Case Study: A Thwarted CBR Project Concerning High School Dropout Rates and Absenteeism

In the spring of 2011, a senior staff member of a large public school department contacted our Office of Community-Based Learning to inquire about the possibilities of a CBR partnership to look into high dropout rates and absenteeism at an alternative high school. I was asked and agreed to meet with the senior coordinator of alternative education programs for the district to learn more about the alternative high school—the programs offered and the students, faculty, staff, and resources available. I was introduced to the background and history of alternative education generally and the specific history of this school. The public school department in this district was not an organization that I had partnered with before. Although many of our students had interned, volunteered, or completed student teaching at schools in the district, there had not been a connection with this particular school. The senior coordinator explained they were interested in learning from students, parents, teachers, staff, and truancy officers about why the alternative high school did not substantially reduce absenteeism and dropout rates as expected.

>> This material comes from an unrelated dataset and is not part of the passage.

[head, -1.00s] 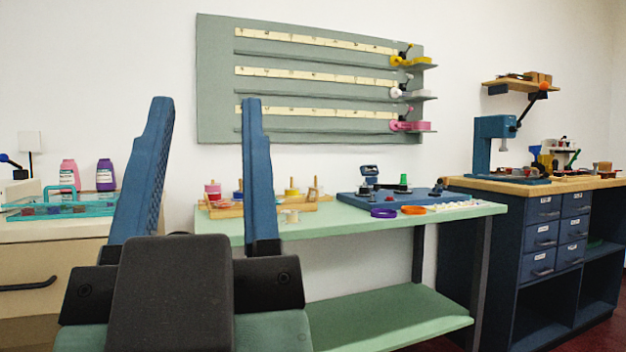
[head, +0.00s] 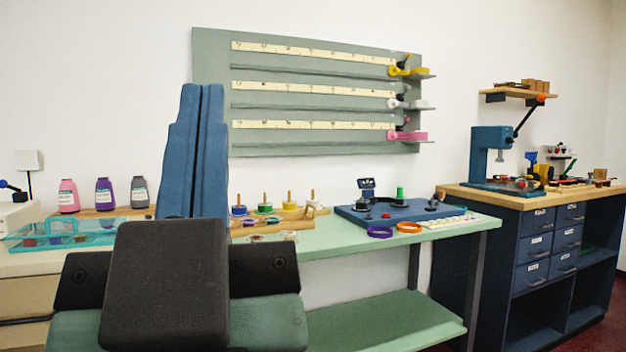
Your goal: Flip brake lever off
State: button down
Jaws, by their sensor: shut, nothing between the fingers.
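My gripper (head: 203,90) stands upright in the left foreground, its two blue fingers together and empty. It is in front of the green bench and hides part of it and the wall board's lower left edge. Small coloured fittings sit at the right end of the wall board: a yellow one (head: 408,71), a white one (head: 407,103) and a pink one (head: 407,136). A dark lever (head: 528,116) with an orange knob rises from the blue press (head: 490,150) on the right. I cannot tell which is the brake lever.
The green bench (head: 345,243) holds a blue board (head: 400,211), purple (head: 380,232) and orange (head: 409,227) rings, and pegged spools. Bottles (head: 104,195) and a teal tray (head: 30,235) are at left. A dark blue cabinet (head: 500,260) stands right. The lower shelf is clear.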

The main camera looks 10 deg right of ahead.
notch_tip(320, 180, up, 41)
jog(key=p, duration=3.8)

It was agreed that this could form the basis of a pilot study, a small CBR project with my students in an upper level sociology of education course that fall. They were interested in interviews, observations, and focus groups with multiple stakeholders involved in the research design, data collection, and analysis of the project. To get approval of this small CBR project, we needed to meet with the director of research and evaluation for the district. In meeting with the director, it was explained to us that, while it would be “interesting” to learn more about the high dropout rates and absenteeism from multiple stakeholders involved with the alternative high school, there was no “political will” to do so at this time. It was explained that the politics of public schools are complex and that the bureaucracy is extensive. He was confident that this was not the time to collect data about the successes or failure of any of their alternative education programs. He politely said we could submit a research proposal for this pilot CBR project, but we would be denied at this point in time. He could not say when might be a better time to explore this issue. It did not matter that the senior coordinator of alternative education programs had informal agreement from some parents and teachers to participate. The project ended before it even began.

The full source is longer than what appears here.